The K850i comes with a decent range of peripheral functions, including applications called VideoDJ, PhotoDJ and MusicDJ, which allow you to muck about with media of the three respective types. The music function is handy for making your own polyphonic ring tones if the muse takes hold. The lack of a universal ringtone converter is a bit annoying as even our cheap and cheerful LG KG275 has one and it does come in handy.
Customisation isn't the K850i's strong suit with, for instance, no alternate menu views other than the basic 4 x 3 grid. In fact, when in any other theme than the rather garish 'Laser Precision', the whole menu interface is pretty much identical to that on an old K610i we have lying around.

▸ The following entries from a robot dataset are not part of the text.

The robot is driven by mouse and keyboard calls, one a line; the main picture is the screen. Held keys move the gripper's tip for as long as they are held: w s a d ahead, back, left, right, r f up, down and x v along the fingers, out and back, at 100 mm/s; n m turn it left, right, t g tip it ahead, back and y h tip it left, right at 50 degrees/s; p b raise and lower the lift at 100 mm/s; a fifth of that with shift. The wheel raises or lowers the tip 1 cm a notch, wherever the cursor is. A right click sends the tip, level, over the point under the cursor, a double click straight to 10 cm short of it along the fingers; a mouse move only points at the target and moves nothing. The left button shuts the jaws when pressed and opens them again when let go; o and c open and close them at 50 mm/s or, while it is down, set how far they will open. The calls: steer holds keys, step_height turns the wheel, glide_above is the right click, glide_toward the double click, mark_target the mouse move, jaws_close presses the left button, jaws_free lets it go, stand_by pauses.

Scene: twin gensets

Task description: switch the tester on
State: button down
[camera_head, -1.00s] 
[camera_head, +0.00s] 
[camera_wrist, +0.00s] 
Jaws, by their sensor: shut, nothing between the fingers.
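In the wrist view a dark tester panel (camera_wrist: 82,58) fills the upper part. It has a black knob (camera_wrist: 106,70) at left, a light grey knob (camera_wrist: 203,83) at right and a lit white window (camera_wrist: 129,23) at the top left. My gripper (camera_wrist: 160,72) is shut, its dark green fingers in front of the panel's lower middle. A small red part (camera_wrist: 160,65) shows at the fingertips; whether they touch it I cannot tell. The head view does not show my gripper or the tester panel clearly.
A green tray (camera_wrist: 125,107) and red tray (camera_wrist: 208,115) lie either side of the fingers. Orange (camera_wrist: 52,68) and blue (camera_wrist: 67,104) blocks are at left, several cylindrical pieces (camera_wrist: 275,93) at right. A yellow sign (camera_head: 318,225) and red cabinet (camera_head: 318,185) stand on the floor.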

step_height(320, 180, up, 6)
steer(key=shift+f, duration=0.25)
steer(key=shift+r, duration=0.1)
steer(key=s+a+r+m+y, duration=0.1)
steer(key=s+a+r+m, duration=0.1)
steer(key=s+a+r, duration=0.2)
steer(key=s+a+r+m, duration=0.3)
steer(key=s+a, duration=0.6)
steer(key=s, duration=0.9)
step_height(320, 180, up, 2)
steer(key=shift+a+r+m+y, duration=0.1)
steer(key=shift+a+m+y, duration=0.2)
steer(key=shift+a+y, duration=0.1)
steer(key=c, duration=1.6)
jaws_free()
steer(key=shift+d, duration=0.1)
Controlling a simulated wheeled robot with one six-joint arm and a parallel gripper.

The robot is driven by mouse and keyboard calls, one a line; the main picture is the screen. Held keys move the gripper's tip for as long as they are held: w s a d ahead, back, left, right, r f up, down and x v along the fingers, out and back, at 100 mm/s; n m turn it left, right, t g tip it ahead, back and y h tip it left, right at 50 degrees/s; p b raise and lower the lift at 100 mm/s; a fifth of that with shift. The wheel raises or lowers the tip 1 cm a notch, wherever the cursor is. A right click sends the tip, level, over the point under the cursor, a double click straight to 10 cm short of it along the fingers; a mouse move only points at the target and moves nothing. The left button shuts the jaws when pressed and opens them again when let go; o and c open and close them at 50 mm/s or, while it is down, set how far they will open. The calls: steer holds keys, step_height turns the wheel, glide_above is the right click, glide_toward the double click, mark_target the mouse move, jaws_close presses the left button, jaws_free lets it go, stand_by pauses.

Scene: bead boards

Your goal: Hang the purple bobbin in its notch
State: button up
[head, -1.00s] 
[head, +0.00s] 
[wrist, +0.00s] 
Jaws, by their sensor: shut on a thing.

It would have been a nice touch to load the K850i with the T650's rather funky keyboard lighting effects and time-of-day colour changes. OK, they are pointless, but flagship products are where you expect to find the useless but cool stuff. A nice touch is the ability to switch the flash on to serve as a torch, as is the fact the screen changes from portrait to landscape when you tip the phone on its side, iPhone-fashion. Bizarrely, this doesn't work when you're using the web browser, which is one of the apps crying out for this feature.
The usual Sony Ericsson PC Suite software allows you to sync your contacts to Outlook, use the phone as a modem, copy across files and the like.
Sony Ericsson claims a talk time of up to nine hours with stand-by operationg of stretching to 400 hours. Even if these numbers are a little optimistic - though our experiences give no reason to assume they are - they are impressive for an all-dancing, all-singing handset like this. Call quality is very impressive, too, as is the sound put out by the built-in speaker. This is one mobile phone that is also very good at just being a mobile phone.
Sony Ericsson's K850i is great piece of design, well built, nice to use and with all the features you expect from a top-end phone. We can't help but feel the T650 leaves it behind in the 'cool' stakes, and what price a phone with the K850i's camera abilities and the Wi-Fi and 8GB memory of the W960i? Now that would be something to drool over.